Collect each line containing "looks".
--- start of Records to process ---
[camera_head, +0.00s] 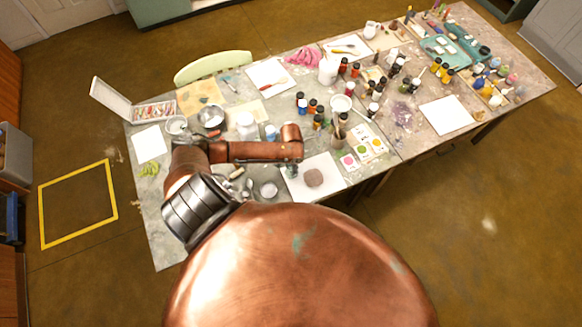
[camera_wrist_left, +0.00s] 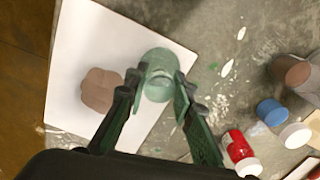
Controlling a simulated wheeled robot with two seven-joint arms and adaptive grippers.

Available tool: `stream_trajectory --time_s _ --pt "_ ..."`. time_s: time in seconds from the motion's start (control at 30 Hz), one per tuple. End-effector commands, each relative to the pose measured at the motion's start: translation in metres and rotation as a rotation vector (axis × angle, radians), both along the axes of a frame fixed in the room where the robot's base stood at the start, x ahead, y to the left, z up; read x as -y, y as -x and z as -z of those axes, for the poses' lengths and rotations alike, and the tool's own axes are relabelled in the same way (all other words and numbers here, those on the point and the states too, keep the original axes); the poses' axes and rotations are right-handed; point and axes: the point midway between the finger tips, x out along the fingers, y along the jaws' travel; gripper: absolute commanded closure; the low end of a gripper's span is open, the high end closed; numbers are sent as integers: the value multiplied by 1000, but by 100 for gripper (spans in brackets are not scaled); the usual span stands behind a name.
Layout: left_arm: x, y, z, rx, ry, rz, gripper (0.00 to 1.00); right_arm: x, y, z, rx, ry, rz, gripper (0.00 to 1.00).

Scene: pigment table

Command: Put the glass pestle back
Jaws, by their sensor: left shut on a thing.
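My left gripper (camera_head: 291,168) points down over the near edge of the table, by a white sheet (camera_head: 325,165) with a brown lump of pigment (camera_head: 313,178). In the left wrist view the left gripper (camera_wrist_left: 162,78) has its two fingers on either side of a round, green, see-through glass thing, which I take to be the glass pestle (camera_wrist_left: 158,62). It overlaps the right part of the white sheet (camera_wrist_left: 85,35), beside the brown lump (camera_wrist_left: 101,90). I cannot tell its height above the sheet. My right gripper is not in view.
A pot with brushes (camera_head: 338,138) and a colour swatch card (camera_head: 366,142) are right of my arm. A bare white sheet (camera_head: 446,115) lies farther right.

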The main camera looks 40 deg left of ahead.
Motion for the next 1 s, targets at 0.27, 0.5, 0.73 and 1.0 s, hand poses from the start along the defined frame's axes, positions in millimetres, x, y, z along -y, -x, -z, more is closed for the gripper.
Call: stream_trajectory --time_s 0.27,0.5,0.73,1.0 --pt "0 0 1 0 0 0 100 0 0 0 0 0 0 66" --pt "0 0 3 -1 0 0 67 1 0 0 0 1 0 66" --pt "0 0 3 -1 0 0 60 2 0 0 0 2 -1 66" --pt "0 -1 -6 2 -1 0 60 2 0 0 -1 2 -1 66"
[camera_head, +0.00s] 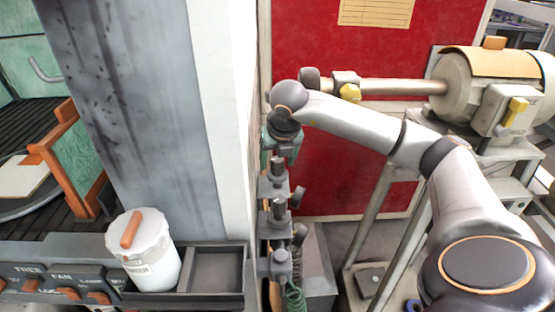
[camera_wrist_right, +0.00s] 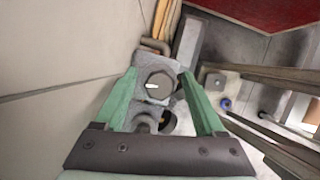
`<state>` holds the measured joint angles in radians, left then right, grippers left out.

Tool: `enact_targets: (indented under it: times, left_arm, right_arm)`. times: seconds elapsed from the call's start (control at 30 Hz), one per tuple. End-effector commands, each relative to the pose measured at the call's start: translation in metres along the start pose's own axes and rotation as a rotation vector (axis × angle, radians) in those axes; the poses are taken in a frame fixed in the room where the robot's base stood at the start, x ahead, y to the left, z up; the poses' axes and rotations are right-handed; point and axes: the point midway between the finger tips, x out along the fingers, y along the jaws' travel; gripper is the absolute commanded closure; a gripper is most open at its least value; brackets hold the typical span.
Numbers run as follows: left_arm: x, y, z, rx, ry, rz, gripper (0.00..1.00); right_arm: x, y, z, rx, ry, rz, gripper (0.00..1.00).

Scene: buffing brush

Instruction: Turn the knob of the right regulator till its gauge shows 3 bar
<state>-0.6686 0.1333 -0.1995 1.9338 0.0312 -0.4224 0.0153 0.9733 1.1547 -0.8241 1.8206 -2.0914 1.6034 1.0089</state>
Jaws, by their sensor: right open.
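My right gripper (camera_head: 281,156) is at the end of my right arm and points down over a row of grey regulators (camera_head: 279,210) beside the white wall. In the right wrist view its two green fingers (camera_wrist_right: 160,76) are spread apart. A round dark grey knob (camera_wrist_right: 159,88) with a white mark shows between them; I cannot tell whether the fingers touch it. A second rounded grey part (camera_wrist_right: 145,121) sits just below the knob, partly hidden by the gripper. No gauge reading can be made out. My left gripper is not in view.
A white canister (camera_head: 150,262) with an orange handle stands on the console at lower left, next to an empty tray (camera_head: 216,246). A motor (camera_head: 490,85) on a metal frame stands at right, before a red panel (camera_head: 400,40).

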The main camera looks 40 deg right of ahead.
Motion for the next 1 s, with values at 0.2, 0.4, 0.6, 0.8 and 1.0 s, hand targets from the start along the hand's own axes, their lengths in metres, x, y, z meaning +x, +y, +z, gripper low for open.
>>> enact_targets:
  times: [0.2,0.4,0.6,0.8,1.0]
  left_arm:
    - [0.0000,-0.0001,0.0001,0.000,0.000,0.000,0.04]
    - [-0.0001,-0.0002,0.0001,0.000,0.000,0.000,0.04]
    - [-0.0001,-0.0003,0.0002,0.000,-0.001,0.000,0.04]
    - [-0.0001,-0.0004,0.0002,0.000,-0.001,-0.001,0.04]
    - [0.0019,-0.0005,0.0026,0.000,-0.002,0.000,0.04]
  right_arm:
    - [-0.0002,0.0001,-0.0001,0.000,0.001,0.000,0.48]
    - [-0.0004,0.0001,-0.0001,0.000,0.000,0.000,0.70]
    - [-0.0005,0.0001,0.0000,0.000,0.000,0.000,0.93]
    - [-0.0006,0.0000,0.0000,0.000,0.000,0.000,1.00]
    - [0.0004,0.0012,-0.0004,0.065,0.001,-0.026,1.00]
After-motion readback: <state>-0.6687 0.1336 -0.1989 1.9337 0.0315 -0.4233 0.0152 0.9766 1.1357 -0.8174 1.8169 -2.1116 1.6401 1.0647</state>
--- end of Records to process ---
The result:
The main camera looks 40 deg left of ahead.
The main camera looks 40 deg right of ahead.

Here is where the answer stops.